Incidentally, 10 or 15 years ago I designed the overview of a real experiment on the paranormal which had adequate checks and balances. The hard part of that is to prevent the team of controllers from wrecking the project. That would take, I thought, three years of training: getting people with disparate views working together, before the experiments could begin. Two years of training and planning at a minimum. The cost would be phenomenal to do a proper series of experiments on the paranormal. I was getting irritated by all the incompetent university departments who were believing, in the 90s and 00s, that they had "debunked" the paranormal where in actuality they had designed experiments that prevented positive results from being found.
Whether or not you believe in paranormal possibilities, I think that if you're intelligent, you'd at least accept that you have to listen to people who may genuinely understand something about it, because if you don't, clearly your experiments are worthless.
From a slightly different angle, which is not all that different, a five year project to weakly solve chess is also worthless. Who would get involved, knowing that the overview was so badly contrived? Not thought out .... contrived.
@7030
"At least not in the near future"
++ Depending on somebody willing to fund a 5 year project of 3 million $ with 3 cloud engines and 3 grandmasters.
I costed it a couple of hundred posts back. You can no longer fund even a 5 year project with $3m, sorry. I speculated that if I got someone like my son to lead it, he probably wouldn't do it for less than £140K per year and the reason for that is there wouldn't be much hope of it leading anywhere, so in effect it would be five wasted years at the most productive point in someone's career. It may be that anyone who would do it for less wouldn't be competent anyhow because the decision to do it may not be a very competent one.
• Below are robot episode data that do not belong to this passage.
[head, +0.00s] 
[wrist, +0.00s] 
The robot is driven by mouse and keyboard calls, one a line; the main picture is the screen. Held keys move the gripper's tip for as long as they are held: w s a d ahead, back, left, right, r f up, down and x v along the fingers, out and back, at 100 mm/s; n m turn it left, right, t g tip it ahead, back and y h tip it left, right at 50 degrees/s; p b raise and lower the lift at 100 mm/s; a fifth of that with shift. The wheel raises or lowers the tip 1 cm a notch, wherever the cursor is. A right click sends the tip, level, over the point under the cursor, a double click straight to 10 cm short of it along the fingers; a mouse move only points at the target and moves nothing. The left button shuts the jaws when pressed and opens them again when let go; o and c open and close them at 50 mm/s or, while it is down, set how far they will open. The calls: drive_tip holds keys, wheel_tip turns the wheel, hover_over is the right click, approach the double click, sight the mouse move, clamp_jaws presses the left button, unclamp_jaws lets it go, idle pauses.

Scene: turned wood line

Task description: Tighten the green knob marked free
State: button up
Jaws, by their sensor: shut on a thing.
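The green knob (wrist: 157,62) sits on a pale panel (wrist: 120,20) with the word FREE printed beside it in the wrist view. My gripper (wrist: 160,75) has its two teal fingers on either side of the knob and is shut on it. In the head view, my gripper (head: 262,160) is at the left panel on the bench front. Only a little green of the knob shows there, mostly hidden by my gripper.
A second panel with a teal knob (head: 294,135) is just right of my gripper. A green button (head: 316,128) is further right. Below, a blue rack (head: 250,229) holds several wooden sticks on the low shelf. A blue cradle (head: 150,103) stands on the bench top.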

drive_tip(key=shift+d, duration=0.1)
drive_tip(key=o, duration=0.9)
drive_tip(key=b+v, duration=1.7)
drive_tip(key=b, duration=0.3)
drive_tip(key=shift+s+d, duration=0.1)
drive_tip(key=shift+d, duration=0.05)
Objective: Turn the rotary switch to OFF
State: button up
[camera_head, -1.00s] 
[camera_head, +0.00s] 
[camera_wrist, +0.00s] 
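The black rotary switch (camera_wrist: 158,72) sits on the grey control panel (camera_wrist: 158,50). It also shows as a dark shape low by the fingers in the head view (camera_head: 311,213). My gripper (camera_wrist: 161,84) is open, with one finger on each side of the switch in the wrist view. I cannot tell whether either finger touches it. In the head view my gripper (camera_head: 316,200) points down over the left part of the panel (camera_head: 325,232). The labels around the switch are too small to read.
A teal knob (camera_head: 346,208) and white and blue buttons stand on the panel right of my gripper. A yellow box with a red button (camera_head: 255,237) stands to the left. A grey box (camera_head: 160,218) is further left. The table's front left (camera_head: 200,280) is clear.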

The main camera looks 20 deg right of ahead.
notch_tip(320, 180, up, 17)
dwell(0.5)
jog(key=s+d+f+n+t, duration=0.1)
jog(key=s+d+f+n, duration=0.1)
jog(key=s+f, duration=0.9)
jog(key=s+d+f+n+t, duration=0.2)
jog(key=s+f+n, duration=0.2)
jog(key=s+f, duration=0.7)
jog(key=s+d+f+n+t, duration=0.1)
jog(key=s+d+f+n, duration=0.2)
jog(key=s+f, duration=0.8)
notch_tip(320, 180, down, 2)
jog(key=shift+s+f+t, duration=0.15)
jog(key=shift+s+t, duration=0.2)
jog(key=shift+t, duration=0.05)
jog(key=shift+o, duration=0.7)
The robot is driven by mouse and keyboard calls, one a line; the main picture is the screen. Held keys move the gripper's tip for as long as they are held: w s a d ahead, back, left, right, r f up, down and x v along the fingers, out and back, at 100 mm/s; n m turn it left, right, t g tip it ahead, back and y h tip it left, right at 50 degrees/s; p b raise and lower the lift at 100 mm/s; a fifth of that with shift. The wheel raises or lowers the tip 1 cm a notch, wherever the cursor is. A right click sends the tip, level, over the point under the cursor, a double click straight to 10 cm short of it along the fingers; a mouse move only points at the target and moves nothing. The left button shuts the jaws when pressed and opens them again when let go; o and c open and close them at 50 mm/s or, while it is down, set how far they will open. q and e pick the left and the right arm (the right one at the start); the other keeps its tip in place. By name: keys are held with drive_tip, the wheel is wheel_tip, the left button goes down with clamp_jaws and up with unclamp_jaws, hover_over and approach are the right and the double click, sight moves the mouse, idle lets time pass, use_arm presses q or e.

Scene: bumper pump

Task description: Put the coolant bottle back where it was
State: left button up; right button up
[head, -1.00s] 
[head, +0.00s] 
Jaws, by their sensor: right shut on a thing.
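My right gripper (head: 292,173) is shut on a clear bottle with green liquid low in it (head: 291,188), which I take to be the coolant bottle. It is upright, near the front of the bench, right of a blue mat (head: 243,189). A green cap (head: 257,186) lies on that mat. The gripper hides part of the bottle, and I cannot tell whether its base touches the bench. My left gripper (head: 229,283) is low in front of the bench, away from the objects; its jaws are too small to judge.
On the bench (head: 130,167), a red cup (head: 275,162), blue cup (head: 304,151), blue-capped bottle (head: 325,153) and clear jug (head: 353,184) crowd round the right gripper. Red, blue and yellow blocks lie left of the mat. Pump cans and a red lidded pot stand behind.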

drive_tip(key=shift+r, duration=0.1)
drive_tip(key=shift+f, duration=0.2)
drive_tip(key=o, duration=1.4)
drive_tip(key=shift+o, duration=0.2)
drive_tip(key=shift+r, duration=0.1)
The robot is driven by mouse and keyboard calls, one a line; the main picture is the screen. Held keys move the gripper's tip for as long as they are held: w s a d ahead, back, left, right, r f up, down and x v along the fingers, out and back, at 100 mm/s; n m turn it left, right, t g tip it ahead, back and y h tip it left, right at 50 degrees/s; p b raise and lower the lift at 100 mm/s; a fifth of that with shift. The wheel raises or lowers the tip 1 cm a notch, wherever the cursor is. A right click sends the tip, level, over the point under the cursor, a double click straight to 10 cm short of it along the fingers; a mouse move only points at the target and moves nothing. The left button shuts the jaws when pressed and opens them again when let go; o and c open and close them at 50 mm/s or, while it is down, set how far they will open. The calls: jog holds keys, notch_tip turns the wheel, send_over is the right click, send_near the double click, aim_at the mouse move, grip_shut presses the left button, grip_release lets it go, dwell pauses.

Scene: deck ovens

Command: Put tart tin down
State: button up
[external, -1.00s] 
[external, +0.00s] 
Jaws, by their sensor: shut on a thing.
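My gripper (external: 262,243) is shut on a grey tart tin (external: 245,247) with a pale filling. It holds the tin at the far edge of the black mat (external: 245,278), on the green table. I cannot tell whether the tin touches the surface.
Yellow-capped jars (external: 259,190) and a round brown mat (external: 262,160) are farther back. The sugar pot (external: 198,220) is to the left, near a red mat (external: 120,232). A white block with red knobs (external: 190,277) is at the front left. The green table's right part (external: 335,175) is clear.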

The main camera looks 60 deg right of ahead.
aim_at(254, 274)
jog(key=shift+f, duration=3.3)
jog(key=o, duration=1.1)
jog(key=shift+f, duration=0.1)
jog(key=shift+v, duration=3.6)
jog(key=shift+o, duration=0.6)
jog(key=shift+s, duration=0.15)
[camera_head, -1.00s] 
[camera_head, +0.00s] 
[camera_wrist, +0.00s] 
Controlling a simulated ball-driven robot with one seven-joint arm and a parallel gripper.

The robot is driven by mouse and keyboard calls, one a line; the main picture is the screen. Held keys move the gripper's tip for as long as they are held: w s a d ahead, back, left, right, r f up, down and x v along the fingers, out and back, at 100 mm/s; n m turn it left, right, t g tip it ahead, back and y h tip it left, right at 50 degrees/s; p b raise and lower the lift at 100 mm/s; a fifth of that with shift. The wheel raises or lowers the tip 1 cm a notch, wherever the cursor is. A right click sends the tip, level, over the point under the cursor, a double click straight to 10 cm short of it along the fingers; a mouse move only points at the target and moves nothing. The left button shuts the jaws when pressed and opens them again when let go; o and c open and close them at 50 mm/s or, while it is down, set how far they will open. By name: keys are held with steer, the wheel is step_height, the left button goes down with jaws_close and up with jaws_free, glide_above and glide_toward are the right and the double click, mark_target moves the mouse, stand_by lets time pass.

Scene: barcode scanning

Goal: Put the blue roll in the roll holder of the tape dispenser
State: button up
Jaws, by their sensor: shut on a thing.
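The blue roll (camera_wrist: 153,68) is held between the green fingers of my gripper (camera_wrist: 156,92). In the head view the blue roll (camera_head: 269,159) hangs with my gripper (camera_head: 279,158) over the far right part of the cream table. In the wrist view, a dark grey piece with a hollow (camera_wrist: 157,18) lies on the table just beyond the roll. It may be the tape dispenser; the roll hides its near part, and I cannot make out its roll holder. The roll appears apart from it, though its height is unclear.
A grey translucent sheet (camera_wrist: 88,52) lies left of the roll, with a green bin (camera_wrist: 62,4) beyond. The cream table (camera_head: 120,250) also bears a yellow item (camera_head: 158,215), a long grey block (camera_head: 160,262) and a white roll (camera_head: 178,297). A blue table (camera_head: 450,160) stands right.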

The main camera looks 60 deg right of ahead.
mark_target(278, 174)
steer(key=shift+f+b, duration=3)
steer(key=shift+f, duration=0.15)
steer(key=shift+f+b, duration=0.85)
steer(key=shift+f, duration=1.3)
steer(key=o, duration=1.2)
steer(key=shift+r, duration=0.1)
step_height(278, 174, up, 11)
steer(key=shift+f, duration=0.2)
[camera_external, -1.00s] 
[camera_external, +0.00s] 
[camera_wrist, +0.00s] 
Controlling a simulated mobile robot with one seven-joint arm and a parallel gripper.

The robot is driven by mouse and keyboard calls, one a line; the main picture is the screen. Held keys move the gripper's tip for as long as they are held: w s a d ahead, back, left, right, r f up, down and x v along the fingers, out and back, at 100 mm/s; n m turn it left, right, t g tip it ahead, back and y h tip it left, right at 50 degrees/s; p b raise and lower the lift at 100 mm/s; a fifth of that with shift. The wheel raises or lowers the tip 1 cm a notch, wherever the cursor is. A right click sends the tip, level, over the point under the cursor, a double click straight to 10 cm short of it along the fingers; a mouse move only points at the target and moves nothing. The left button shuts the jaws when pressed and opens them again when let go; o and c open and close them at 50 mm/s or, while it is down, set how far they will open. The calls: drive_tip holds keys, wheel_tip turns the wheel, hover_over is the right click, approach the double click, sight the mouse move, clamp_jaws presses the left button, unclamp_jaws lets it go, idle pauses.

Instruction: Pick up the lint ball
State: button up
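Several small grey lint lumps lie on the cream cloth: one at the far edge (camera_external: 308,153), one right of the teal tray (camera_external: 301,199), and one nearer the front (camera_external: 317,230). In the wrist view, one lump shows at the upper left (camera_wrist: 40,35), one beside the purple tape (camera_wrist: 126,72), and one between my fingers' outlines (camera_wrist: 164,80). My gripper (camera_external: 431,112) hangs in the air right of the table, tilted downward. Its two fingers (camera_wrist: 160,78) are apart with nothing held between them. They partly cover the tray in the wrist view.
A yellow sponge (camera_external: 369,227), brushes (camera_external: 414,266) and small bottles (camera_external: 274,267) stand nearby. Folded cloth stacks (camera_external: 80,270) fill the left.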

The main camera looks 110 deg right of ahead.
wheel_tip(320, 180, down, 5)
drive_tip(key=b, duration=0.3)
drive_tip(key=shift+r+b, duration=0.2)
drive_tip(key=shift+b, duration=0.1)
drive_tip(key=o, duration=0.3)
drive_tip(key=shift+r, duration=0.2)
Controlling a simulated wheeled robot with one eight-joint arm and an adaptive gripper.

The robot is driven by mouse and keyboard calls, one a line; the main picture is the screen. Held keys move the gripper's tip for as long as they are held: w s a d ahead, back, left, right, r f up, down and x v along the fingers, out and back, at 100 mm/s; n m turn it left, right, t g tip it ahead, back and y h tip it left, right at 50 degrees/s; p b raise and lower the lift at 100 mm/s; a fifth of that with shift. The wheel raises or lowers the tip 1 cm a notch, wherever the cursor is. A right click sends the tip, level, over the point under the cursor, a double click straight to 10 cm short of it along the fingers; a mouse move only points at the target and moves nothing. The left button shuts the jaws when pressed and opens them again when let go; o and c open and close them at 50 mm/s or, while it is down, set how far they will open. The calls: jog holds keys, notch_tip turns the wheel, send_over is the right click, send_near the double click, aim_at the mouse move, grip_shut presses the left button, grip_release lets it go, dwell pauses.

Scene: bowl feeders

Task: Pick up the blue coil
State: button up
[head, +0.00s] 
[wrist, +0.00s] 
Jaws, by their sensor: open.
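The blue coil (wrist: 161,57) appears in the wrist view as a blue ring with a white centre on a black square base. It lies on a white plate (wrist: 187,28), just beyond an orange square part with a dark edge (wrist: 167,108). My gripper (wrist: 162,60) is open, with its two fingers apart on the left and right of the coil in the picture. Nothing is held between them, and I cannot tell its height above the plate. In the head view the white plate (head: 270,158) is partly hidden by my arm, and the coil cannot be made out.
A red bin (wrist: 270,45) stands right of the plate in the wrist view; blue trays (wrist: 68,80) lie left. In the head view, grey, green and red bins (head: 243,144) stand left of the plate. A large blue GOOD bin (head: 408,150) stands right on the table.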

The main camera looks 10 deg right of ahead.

Anyway, you seem to think that the methodology would be known. If fact it would take around five years just to plan the five year project, which would turn into a much longer one, of course. You seem to imagine that if you started now, the team would automatically be competent, the premises required would be available and the team would know exactly what hardware and software they required. In fact, the first part of the project would be getting the hardware and software together. The project you imagine would last five years at $3 million is really 10 years and $10 million and that would be the minimum requirement to get it off the ground. Of course, it would still be a fiddlingly small project, inadequately supported and with no real chance of success.